Reflecting on his time at Wesleyan, weaver believes his liberal arts education prepared him for this project by providing him with experience in working across educational disciplines. “The ability to look past the immediate is one of the reasons I have been able to visualize and help create many influential technologies and products,” he noted, adding that this project paves the way for similar archival projects in the future. “Given its unique structure and materials, such as computer code, graphic art, and other valuable artifacts supplementing the oral histories, we have the opportunity to provide a blueprint for how a developing technical industry can best be preserved for future study.”

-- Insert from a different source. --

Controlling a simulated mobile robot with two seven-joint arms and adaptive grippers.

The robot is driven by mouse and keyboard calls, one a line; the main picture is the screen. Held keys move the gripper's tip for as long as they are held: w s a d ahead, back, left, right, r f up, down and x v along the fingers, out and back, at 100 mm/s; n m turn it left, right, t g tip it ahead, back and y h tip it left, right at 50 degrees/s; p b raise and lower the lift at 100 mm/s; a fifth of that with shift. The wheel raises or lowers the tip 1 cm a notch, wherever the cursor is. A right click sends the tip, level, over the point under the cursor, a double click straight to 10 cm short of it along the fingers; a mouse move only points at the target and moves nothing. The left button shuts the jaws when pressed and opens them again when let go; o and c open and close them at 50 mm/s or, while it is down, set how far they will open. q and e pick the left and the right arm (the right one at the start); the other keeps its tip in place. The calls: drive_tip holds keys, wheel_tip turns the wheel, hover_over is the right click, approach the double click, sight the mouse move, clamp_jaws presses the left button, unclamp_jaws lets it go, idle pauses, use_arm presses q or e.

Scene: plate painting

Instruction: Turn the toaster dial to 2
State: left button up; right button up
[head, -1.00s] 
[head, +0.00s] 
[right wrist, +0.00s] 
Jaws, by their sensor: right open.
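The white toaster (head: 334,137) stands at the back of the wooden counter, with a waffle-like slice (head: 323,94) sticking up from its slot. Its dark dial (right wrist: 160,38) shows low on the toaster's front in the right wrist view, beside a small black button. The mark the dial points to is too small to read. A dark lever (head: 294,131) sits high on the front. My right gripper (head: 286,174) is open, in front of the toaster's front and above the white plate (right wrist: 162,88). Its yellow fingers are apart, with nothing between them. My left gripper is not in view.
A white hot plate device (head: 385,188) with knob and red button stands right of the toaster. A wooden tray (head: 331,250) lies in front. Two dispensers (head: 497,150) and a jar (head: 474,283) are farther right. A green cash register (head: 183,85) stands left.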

Weaver, a video game pioneer himself, founded Bethesda Softworks in 1986. Among other advances, he was one of the first programmers to incorporate physics into sports games and his company was tapped by Electronic Arts to write the first John Madden Football.

He is a visiting professor in the College of Integrative Sciences at Wesleyan and a distinguished scholar and lecturer at the Massachusetts Institute of Technology. This spring he will teach CIS 250 Computational Media: Video Game Design and Development, a cross-disciplinary course.